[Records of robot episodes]
%%

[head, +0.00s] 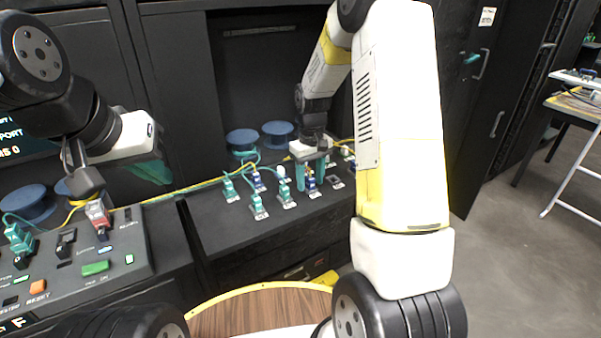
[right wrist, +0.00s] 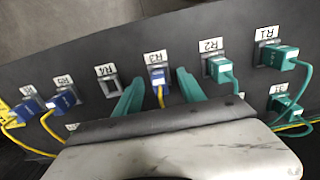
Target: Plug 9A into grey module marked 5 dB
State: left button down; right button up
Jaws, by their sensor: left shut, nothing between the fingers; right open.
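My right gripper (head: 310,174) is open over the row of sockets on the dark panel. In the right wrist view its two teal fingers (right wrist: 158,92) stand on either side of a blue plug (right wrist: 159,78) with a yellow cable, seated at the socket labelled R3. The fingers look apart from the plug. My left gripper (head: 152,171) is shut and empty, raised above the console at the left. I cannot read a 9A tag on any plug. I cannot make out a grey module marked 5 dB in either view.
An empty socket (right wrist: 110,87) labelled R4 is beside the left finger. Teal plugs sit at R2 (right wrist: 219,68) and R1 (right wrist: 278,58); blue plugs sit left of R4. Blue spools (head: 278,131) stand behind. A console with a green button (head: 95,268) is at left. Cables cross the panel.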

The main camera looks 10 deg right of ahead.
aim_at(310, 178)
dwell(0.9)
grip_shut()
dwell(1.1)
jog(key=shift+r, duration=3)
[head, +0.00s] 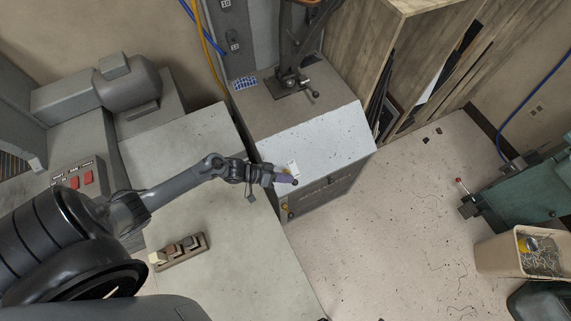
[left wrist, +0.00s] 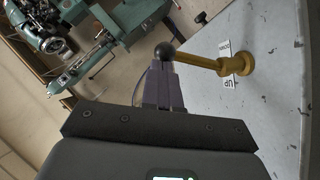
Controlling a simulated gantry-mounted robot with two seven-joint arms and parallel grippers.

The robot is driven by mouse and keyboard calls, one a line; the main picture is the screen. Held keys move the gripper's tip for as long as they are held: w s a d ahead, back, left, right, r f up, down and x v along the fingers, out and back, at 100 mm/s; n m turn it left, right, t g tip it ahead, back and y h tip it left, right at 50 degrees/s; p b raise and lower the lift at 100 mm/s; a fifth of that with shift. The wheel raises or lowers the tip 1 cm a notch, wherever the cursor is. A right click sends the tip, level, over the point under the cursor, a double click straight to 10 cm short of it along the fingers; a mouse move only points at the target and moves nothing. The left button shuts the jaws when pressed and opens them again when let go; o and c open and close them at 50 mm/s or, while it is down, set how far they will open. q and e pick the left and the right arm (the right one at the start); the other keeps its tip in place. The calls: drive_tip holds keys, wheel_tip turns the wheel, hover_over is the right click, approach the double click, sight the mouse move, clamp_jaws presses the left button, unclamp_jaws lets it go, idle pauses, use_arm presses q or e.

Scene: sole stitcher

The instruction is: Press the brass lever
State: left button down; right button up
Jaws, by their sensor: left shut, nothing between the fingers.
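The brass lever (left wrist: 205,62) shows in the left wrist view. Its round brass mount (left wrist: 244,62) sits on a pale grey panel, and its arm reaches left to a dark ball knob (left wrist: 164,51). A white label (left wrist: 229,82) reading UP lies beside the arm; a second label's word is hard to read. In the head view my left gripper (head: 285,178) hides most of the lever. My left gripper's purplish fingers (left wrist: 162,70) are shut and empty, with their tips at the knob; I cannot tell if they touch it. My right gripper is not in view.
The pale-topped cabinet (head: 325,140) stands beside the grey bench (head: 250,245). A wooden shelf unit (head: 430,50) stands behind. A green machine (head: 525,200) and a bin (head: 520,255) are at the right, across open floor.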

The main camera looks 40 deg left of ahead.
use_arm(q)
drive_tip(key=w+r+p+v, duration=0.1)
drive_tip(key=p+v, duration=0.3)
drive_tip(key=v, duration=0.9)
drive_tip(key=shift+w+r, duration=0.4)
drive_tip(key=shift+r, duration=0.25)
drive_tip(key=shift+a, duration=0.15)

%%
%%

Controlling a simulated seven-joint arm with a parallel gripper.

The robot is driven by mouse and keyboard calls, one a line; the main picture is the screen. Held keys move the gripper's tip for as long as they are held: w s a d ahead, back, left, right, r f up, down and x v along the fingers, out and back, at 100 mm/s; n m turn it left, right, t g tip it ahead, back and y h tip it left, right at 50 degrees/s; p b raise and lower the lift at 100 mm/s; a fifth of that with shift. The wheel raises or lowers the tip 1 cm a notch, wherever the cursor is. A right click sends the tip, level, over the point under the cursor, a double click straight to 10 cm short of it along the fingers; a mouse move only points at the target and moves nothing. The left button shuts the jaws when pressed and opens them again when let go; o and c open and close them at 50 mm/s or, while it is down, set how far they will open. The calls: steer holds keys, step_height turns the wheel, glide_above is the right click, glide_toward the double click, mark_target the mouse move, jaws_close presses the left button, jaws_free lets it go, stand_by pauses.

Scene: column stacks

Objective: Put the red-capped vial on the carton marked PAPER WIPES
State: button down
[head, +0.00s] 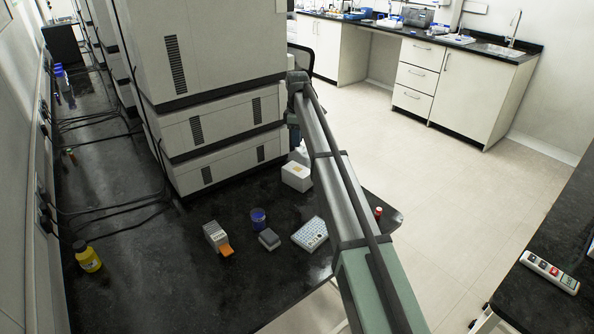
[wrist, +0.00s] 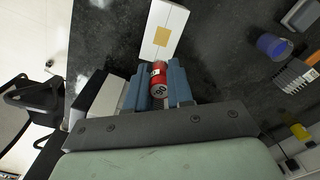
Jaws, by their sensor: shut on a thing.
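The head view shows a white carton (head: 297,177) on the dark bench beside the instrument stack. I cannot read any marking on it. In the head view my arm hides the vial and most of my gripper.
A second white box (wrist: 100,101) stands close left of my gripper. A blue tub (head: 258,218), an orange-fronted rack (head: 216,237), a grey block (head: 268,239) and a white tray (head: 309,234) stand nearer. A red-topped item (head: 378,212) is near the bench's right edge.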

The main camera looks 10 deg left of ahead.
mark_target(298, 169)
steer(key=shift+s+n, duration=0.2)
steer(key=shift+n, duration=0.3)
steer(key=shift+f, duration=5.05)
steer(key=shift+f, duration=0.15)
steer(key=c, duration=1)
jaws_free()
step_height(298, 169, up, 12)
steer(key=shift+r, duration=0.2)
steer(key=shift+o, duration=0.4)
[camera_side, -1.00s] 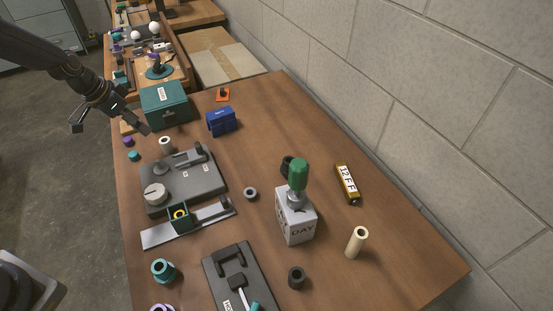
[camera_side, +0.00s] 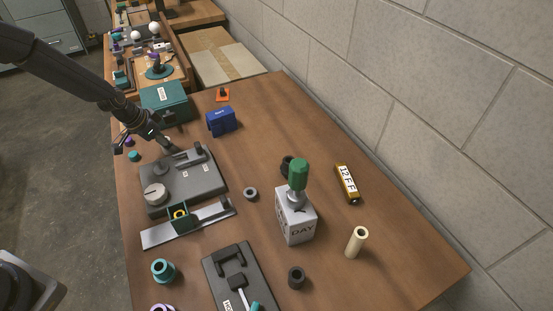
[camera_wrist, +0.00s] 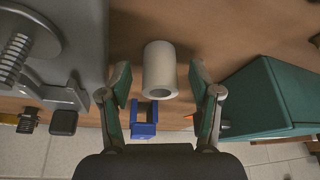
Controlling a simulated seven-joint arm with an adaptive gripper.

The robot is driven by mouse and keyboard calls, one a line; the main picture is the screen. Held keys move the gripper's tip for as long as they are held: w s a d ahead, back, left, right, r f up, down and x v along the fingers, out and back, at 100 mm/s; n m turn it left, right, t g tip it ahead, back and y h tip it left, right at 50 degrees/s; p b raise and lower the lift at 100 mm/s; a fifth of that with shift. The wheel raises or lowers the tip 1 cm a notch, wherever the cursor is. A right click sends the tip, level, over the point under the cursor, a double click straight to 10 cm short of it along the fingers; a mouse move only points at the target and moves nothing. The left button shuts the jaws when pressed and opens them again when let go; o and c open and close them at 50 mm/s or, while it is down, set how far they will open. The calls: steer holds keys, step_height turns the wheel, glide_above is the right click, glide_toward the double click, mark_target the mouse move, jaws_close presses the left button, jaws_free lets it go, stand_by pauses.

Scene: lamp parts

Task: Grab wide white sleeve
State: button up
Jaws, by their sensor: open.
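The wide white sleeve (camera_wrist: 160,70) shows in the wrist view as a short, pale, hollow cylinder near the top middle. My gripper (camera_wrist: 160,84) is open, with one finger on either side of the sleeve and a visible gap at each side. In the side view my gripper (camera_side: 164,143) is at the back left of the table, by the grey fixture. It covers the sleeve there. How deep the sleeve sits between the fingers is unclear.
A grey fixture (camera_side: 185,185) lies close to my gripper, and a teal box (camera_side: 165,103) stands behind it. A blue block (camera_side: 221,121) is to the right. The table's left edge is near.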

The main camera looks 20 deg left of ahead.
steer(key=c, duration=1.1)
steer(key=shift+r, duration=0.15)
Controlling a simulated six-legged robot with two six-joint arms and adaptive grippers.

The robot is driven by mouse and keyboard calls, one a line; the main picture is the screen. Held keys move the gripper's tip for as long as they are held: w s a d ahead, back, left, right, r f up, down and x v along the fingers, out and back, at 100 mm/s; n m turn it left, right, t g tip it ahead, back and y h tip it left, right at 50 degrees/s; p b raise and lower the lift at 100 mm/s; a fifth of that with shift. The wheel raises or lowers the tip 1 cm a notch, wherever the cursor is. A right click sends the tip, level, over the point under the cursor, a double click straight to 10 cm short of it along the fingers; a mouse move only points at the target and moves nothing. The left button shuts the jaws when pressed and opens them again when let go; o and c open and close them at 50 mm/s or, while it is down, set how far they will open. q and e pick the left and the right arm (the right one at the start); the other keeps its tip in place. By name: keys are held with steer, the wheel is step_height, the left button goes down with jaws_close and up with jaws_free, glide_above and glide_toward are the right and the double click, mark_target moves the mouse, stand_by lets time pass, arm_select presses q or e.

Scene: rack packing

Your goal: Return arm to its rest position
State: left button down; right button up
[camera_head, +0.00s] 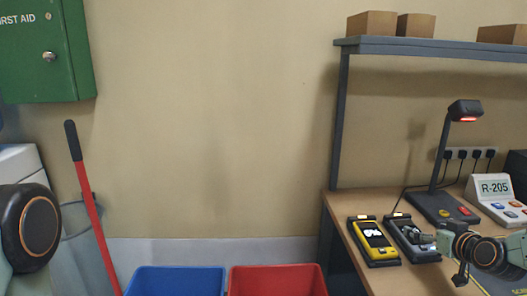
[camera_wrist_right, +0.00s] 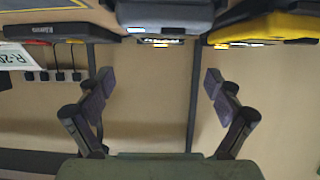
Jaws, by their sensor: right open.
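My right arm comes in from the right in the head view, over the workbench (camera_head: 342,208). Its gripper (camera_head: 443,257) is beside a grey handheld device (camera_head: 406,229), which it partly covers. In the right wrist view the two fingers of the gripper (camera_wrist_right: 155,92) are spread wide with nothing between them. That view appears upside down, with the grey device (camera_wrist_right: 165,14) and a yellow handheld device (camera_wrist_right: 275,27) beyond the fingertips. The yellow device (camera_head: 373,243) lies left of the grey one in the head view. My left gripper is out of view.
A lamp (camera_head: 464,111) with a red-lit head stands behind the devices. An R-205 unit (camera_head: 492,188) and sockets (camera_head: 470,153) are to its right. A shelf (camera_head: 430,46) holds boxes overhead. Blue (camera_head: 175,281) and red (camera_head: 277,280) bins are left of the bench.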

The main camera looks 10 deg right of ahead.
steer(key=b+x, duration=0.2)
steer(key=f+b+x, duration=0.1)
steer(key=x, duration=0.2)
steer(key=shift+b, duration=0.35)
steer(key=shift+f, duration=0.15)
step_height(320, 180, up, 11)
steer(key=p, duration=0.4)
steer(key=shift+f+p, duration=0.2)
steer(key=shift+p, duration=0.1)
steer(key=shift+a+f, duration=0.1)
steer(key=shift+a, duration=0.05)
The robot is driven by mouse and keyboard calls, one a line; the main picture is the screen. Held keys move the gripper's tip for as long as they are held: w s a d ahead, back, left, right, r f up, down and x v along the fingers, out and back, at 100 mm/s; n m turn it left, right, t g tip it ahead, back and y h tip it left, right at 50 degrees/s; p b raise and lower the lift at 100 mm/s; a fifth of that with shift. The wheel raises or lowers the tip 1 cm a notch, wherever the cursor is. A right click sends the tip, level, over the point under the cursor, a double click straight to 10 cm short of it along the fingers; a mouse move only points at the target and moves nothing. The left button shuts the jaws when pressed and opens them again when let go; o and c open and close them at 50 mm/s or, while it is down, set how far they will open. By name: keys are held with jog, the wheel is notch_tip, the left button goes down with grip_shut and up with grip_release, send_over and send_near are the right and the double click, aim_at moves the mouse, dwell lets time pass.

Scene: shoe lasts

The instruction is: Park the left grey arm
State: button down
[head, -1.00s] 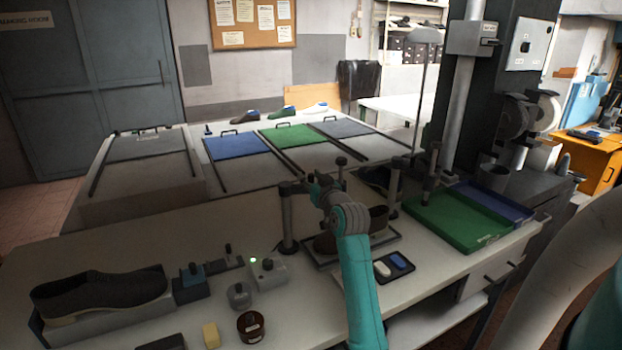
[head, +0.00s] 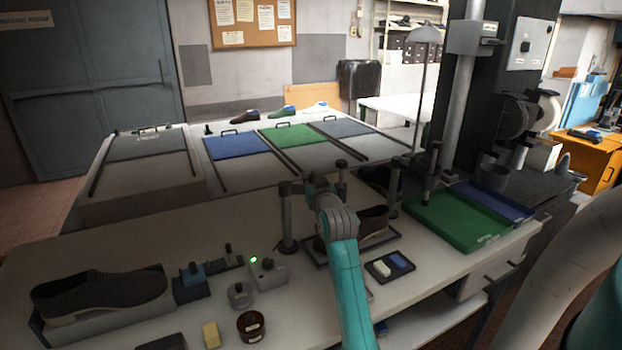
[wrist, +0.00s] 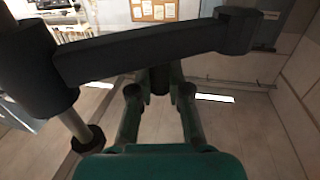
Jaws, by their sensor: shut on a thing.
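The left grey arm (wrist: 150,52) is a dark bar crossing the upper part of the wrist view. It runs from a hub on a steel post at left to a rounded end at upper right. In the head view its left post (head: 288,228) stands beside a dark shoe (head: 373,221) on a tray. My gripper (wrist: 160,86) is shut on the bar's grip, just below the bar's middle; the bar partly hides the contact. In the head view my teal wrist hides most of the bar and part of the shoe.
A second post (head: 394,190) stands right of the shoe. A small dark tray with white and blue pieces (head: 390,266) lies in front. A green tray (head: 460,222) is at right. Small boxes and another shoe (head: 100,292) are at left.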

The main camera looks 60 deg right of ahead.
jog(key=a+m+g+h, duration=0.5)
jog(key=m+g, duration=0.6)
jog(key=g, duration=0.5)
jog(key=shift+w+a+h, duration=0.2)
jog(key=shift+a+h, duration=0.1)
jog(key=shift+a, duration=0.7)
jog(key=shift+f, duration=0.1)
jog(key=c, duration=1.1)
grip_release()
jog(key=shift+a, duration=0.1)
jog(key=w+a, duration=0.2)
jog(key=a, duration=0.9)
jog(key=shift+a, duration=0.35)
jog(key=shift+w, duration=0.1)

%%
%%

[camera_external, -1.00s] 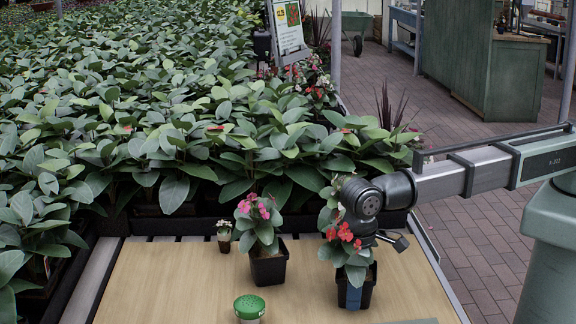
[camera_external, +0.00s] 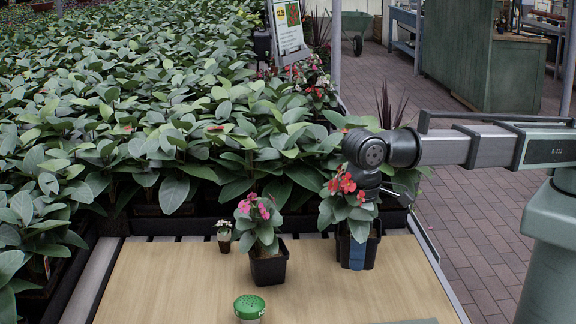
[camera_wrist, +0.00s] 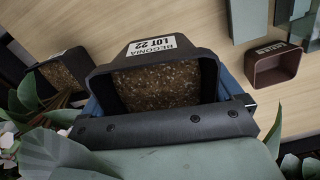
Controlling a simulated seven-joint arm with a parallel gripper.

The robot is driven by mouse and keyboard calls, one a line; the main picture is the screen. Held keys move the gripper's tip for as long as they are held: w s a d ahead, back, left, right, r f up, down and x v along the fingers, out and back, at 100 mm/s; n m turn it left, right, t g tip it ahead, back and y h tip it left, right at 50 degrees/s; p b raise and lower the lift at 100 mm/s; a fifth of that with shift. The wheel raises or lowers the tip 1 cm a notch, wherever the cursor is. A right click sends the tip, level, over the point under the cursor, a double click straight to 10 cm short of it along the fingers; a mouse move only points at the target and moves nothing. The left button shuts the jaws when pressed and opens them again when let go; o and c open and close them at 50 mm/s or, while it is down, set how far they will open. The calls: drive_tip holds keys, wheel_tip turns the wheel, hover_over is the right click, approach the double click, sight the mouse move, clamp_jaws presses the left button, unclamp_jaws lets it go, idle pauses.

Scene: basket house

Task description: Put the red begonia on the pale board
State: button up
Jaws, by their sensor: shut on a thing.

%%

# DIRECTIONS
Repeat exactly, and only, the lines from the one containing "Target: Plug 9A into grey module marked 5 dB" through the one containing "Controlling a simulated gantry-mounted", both included, without the pictures.

# COMPLETED EXERCISE
Target: Plug 9A into grey module marked 5 dB
State: left button down; right button up
Jaws, by their sensor: left shut, nothing between the fingers; right open.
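My right gripper (head: 310,174) is open over the row of sockets on the dark panel. In the right wrist view its two teal fingers (right wrist: 158,92) stand on either side of a blue plug (right wrist: 159,78) with a yellow cable, seated at the socket labelled R3. The fingers look apart from the plug. My left gripper (head: 152,171) is shut and empty, raised above the console at the left. I cannot read a 9A tag on any plug. I cannot make out a grey module marked 5 dB in either view.
An empty socket (right wrist: 110,87) labelled R4 is beside the left finger. Teal plugs sit at R2 (right wrist: 219,68) and R1 (right wrist: 278,58); blue plugs sit left of R4. Blue spools (head: 278,131) stand behind. A console with a green button (head: 95,268) is at left. Cables cross the panel.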

The main camera looks 10 deg right of ahead.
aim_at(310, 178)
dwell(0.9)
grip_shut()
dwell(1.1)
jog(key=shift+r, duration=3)
[head, +0.00s] 
[left wrist, +0.00s] 
Controlling a simulated gantry-mounted robot with two seven-joint arms and parallel grippers.

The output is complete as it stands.